Above – On stage  Cologne June 18th 1980 – Photos copyright Tom Locke/TBL

To mark the 30th anniversary of the beginning of the final Led Zeppelin tour, this special TBL archive extract takes us back to the hot and steamy summer night of June 18th 1980. A night of rejuvenation that I was lucky enough to witness at very close quarters.

Being in close proximity during five of the gigs, there was a real sense of rejuvenation among the band and entourage. Even if the performances were an uneven blend of the great, good and mediocre, it was the tonic they all needed in rebuilding Led Zeppelin as a working band. Had they got to America in the fall, I feel this new impetus would have driven them through the next decade.

As it was, the Over Europe tour was the final bow. This is how it felt for this observer 30 years ago today.



The magnificent city of Cologne, a mixture of hustling German efficiency and enthusiastic tourism, looks dull and hazy as our train rolls into the station on a June Wednesday morning. It’s in the vicinity of the square that surrounds the impressive Cologne cathedral that the reality of what I’m actually doing here really hits home.  Along a side street adjoining the square are a row of blue and red bill posters, each proclaiming the same message. “Lippman Rau and Scheller present Led Zeppelin Concert 80”.  The slogan that spells out clearly that Led Zeppelin are once again fully operational as a working rock ‘n’ roll band.

Yes it’s true. Zeppelin are coming over to meet the 80’s.  Their first tour in three years is finally happening.

The decision to return to the European community after a 7 year absence had been taken as far back as April. The group booked in extensive rehearsals at London’s Rainbow and New Victoria Theatre, then switched to Shepperton in readiness for a number of European concerts, set up through Harvey Goldsmith’s Umbrella operation scheduled for late May.  However, the itinerary went through a series of revisions (in usual Zep style) before the final plans were laid for the groups return to touring with fourteen mid June and early July gigs across Germany, Holland, Switzerland and Belgium.  Following a further spate of rehearsals at Shepperton, the “Led Zeppelin Over Europe 1980” tour carnage was ready to roll.

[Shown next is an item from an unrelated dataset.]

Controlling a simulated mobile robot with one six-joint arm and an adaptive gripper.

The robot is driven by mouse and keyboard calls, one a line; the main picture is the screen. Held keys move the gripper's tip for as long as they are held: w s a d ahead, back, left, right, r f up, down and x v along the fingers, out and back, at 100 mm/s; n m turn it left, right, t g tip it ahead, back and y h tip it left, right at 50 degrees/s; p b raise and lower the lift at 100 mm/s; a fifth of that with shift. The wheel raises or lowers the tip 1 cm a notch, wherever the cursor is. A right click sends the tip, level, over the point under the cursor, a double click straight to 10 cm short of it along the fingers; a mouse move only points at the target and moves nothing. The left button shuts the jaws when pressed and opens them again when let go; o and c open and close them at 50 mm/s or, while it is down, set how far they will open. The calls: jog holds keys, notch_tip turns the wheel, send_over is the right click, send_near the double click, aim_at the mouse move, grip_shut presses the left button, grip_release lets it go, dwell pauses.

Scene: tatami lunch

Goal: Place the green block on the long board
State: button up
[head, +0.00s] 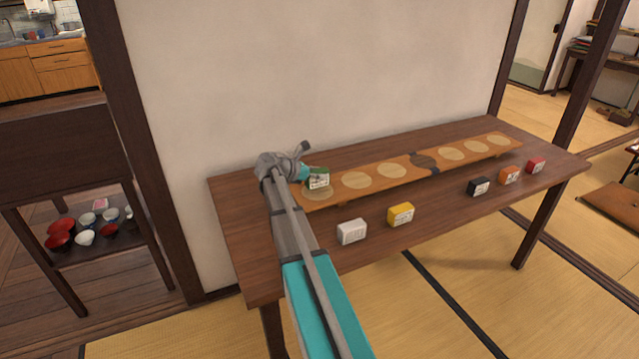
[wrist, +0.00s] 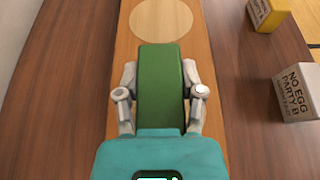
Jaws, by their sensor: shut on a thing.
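The green block (head: 319,178) is at the left end of the long board (head: 390,180), over or on its leftmost pale circle. My gripper (head: 303,174) is shut on it. In the wrist view the green block (wrist: 161,88) lies between the two fingers of my gripper (wrist: 160,92), lined up along the long board (wrist: 125,45). A bare pale circle (wrist: 161,19) shows just beyond it. I cannot tell whether the block touches the board or is held slightly above it.
The table (head: 240,225) also holds a white block (head: 352,232) and a yellow block (head: 400,214) in front of the board. Black (head: 479,187), orange (head: 509,175) and red (head: 536,166) blocks stand farther right. A wall (head: 330,70) rises behind the table.

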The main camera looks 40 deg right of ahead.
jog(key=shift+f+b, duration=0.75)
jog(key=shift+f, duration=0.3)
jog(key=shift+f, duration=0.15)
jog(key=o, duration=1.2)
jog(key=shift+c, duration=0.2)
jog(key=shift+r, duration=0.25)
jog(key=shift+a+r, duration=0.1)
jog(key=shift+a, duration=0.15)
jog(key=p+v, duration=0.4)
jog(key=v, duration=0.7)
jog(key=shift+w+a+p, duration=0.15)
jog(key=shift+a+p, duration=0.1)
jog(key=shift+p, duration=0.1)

So cut back to Cologne, June 18th 1980.  The second day of the tour.  The previous night the band had done the ritual, rust stripping in Dortmund, except this time around there hadn’t been a lot of rust to strip.  In Cologne’s plush Inter-Continental Hotel, Robert Plant is telling me that the first gig  had been, in his words “Brilliant!”, which for a Zep first night is nothing short of incredible. “I dunno about tonight being so good but yes, it’s great to be back” adds Mr Plant, clad in a good looking Brazil yellow soccer shirt, jeans and tennis shoes, looking a little tired but pretty much full of life.

Harvey Goldsmith, the man responsible for bringing the group over, is booking everybody into the hotel.  A very down to earth true blue English man, he’s probably the most powerful promoter in Britain.  He’s done them all – Eric Clapton, Pink Floyd, The Who, I mean he even got Bob Dylan over.  And now Led Zeppelin.  This is one tour he personally wants to witness blow by blow.  With him is Martin Goldsmith, responsible for the tour merchandise.  He’s wearing the official, “Zeppelin Over Europe ‘80” T-shirt which depicts one of those war time lookout guards anxiously peering skywards awaiting the blitz to happen.   Over Europe – geddit?  “Hope the Germans see the joke” laughs Martin.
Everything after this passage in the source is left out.